> **STATED EXERCISE**
Return the listing below verbatim. Pictures do not belong in the copy.

⟨

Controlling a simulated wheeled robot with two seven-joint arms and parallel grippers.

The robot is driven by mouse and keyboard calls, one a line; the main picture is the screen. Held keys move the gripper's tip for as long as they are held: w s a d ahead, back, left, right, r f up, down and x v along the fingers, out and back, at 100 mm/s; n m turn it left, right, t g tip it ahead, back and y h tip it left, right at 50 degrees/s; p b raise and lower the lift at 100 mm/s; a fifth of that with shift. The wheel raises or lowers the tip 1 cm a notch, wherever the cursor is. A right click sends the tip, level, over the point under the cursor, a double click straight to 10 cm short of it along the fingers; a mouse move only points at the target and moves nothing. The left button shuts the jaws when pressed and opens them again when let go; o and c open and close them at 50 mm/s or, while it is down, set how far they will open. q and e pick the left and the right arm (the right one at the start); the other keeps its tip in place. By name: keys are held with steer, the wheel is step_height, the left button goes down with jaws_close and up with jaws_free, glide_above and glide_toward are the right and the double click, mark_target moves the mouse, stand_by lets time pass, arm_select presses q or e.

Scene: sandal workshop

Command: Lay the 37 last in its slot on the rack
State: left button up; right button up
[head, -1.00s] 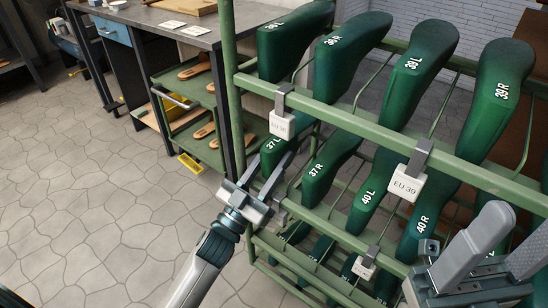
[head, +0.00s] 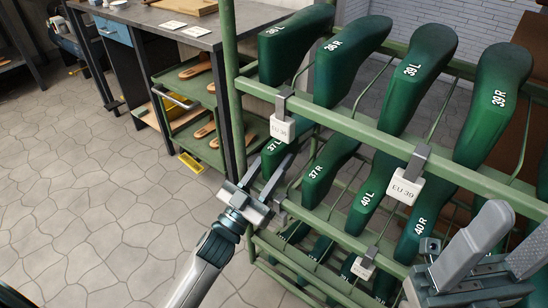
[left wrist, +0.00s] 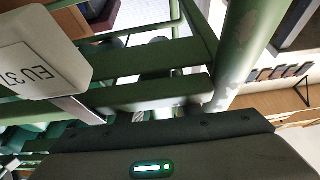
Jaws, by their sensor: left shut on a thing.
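The dark green 37 L last (head: 272,150) is at the left end of the rack's second row, partly hidden behind the EU 38 tag and the upper rail. My left gripper (head: 268,174) is shut on its near, lower end, with a finger on each side. The last lies beside the 37 R last (head: 325,170); I cannot tell whether it touches the rack. The green rack (head: 350,122) also shows in the left wrist view (left wrist: 150,95), where the last is not clearly visible. My right gripper (head: 503,252) is at the lower right, fingers apart and empty.
More green lasts, such as 38 L (head: 290,45) and 40 L (head: 372,185), fill the rows above and to the right. A rack post (head: 232,90) stands close left of the held last. An EU 37 tag (left wrist: 40,65) hangs near the left wrist. Floor to the left is clear.

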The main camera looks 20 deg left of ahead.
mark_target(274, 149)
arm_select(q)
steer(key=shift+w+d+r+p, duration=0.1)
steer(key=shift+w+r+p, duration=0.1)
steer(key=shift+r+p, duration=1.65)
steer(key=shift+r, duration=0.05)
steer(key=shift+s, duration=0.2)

⟩

> **OUTPUT FOR THIS TASK**
Controlling a simulated wheeled robot with two seven-joint arms and parallel grippers.

The robot is driven by mouse and keyboard calls, one a line; the main picture is the screen. Held keys move the gripper's tip for as long as they are held: w s a d ahead, back, left, right, r f up, down and x v along the fingers, out and back, at 100 mm/s; n m turn it left, right, t g tip it ahead, back and y h tip it left, right at 50 degrees/s; p b raise and lower the lift at 100 mm/s; a fifth of that with shift. The wheel raises or lowers the tip 1 cm a notch, wherever the cursor is. A right click sends the tip, level, over the point under the cursor, a double click straight to 10 cm short of it along the fingers; a mouse move only points at the target and moves nothing. The left button shuts the jaws when pressed and opens them again when let go; o and c open and close them at 50 mm/s or, while it is down, set how far they will open. q and e pick the left and the right arm (the right one at the start); the other keeps its tip in place. By name: keys are held with steer, the wheel is step_height, the left button goes down with jaws_close and up with jaws_free, glide_above and glide_toward are the right and the double click, mark_target moves the mouse, stand_by lets time pass, arm_select presses q or e.

Scene: sandal workshop

Command: Lay the 37 last in its slot on the rack
State: left button up; right button up
[head, -1.00s] 
[head, +0.00s] 
[left wrist, +0.00s] 
Jaws, by their sensor: left shut on a thing.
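The dark green 37 L last (head: 272,150) is at the left end of the rack's second row, partly hidden behind the EU 38 tag and the upper rail. My left gripper (head: 268,174) is shut on its near, lower end, with a finger on each side. The last lies beside the 37 R last (head: 325,170); I cannot tell whether it touches the rack. The green rack (head: 350,122) also shows in the left wrist view (left wrist: 150,95), where the last is not clearly visible. My right gripper (head: 503,252) is at the lower right, fingers apart and empty.
More green lasts, such as 38 L (head: 290,45) and 40 L (head: 372,185), fill the rows above and to the right. A rack post (head: 232,90) stands close left of the held last. An EU 37 tag (left wrist: 40,65) hangs near the left wrist. Floor to the left is clear.

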The main camera looks 20 deg left of ahead.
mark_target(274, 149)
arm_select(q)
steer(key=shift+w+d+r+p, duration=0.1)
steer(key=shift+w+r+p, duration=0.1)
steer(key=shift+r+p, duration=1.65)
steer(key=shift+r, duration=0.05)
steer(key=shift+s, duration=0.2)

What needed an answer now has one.